Like Geoffrey Young I only recently discovered the wonder that is Devel::Cover. I used it today to "check the tests" for a new Perl module I was writing. In the process of writing more tests to get better coverage I managed to uncover a few bugs. Yay.
It also had another interesting effect on my code writing. Seeing all the conditionals and occasionally branches I couldn't get my tests to reach made me simplify a lot of my "defensive" statements.
I am using Module::Build to build, test and so on. When running "perl Build test" to get the coverage metrics I'd get metrics for the Build script as well, which I wasn't interested in. It took me some trial and error to figure out how to pass the proper parameters to Devel::Cover.

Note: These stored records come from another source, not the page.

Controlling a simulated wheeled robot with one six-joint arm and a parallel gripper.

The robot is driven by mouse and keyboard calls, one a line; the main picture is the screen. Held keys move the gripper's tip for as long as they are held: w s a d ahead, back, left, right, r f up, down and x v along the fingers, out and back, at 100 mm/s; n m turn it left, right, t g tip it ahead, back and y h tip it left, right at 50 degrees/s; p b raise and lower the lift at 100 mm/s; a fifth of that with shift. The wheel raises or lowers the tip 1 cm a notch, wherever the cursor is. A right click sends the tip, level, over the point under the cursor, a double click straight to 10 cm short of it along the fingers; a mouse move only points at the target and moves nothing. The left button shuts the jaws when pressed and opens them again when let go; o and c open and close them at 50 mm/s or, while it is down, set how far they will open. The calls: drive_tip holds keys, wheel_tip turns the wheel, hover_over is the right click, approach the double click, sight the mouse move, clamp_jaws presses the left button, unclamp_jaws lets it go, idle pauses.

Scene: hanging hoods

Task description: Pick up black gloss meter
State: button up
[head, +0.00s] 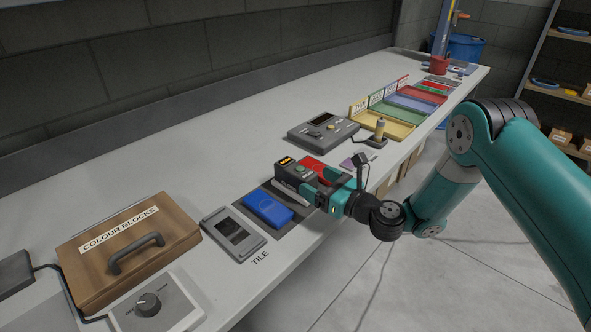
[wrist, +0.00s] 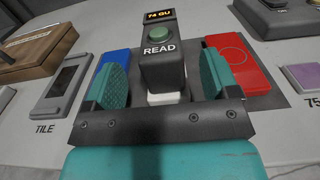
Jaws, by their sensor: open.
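The black gloss meter (wrist: 162,72) stands between my fingers in the wrist view, with an orange display reading "74 GU", a green button and the word READ. A small pale part shows at its near end. In the head view the gloss meter (head: 287,174) is partly hidden by my gripper. My gripper (wrist: 167,76) is open, with one teal pad on each side of the meter and gaps visible on both sides. In the head view my gripper (head: 311,181) reaches in over the bench from the right.
A blue panel (head: 268,209) and a red panel (head: 316,168) lie on either side of the meter on a dark mat. A grey framed tile (head: 233,233) and a wooden colour blocks case (head: 128,238) are at left. A grey instrument (head: 322,130) and coloured trays (head: 385,122) stand farther back.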

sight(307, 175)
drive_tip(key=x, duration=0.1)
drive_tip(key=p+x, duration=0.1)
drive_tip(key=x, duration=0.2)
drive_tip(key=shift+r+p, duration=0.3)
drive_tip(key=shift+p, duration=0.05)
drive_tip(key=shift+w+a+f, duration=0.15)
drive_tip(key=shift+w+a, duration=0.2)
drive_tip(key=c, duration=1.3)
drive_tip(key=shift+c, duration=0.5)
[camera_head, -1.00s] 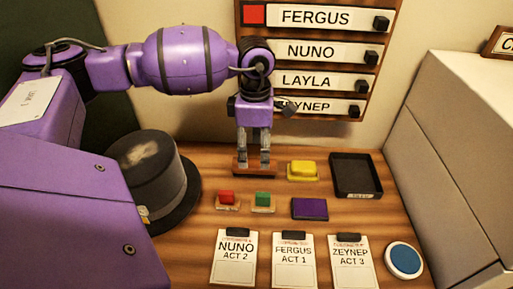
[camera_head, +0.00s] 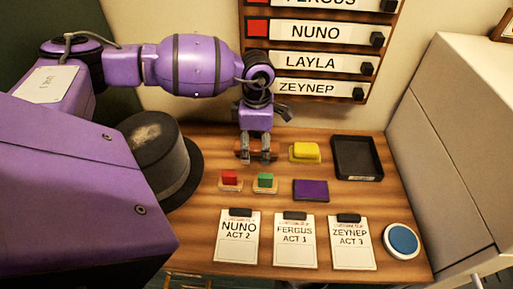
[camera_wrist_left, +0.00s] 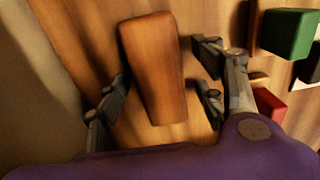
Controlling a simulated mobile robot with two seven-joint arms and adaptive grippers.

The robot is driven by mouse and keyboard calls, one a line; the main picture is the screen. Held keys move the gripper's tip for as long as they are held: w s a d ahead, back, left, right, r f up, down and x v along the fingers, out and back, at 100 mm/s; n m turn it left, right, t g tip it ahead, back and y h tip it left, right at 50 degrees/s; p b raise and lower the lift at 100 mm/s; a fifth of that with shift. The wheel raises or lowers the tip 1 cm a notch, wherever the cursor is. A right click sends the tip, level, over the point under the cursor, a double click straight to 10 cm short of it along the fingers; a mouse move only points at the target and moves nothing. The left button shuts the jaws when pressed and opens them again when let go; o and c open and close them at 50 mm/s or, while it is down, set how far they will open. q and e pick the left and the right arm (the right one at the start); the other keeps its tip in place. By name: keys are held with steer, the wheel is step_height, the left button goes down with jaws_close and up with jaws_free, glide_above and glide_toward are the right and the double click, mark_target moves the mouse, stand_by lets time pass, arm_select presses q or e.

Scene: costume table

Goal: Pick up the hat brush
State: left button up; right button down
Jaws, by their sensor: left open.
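The hat brush, a brown wooden block (camera_head: 277,146), lies at the back of the table, left of the yellow item. In the left wrist view its smooth wooden back (camera_wrist_left: 150,60) fills the middle. My left gripper (camera_head: 259,158) points down over the brush and is open. In the left wrist view my left gripper (camera_wrist_left: 160,88) has fingers on both sides of the brush, with gaps visible beside it. The fingers hide part of the brush in the head view. My right gripper is not in view.
A grey hat (camera_head: 155,145) with a pale patch stands left. A red block (camera_head: 229,177), green block (camera_head: 265,180), purple pad (camera_head: 311,189), yellow item (camera_head: 305,151) and black tray (camera_head: 358,157) are nearby. Cards (camera_head: 295,243) and a blue disc (camera_head: 402,240) lie in front.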

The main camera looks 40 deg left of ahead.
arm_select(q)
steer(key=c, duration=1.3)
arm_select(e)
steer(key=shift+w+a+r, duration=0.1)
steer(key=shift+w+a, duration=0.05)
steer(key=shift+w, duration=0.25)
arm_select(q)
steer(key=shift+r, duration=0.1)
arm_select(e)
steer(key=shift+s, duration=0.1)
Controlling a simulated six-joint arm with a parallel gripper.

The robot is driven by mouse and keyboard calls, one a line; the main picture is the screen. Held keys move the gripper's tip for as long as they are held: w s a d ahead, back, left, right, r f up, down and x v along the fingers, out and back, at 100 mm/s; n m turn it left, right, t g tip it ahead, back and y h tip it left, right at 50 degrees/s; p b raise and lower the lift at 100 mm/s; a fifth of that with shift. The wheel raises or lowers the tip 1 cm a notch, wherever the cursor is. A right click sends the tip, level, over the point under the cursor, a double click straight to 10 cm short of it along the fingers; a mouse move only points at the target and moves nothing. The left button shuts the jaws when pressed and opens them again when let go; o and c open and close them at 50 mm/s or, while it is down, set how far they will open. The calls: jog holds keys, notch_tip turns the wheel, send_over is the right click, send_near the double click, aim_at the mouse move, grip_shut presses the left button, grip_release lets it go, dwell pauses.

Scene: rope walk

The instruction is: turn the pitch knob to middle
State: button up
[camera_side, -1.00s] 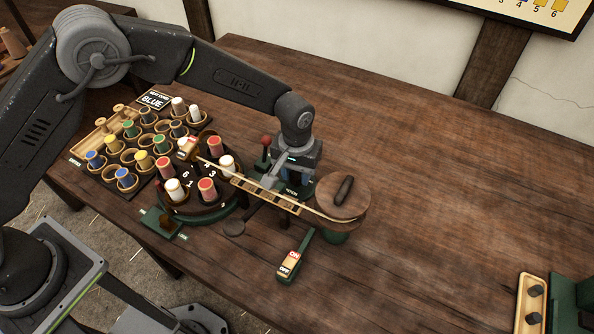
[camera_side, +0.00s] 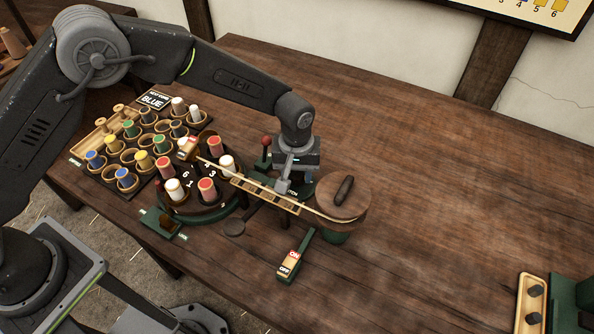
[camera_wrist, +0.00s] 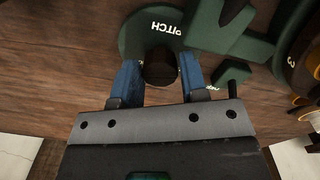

A comma between parameter and argument did the trick.
PERL5OPT=-MDevel::Cover=-ignore,Build perl Build test;
cover -report html -outputdir /home/ask/public_html/tmp/coverage
On a related note, Pod::Coverage via Test::Pod::Coverage is brilliant to check if you got all your public methods and functions documented. Too bad it can't parse if the documentation makes any sense. :-)
update: see also How to misuse Code Coverage (PDF).
Damn that's cool. Of course now I've got a huge list of things I need to add tests for, but still, damn cool.
Since you're using Module::Build now, have you seen that Apache::Test now supports Module::Build, thanks to the new Apache::TestMB module?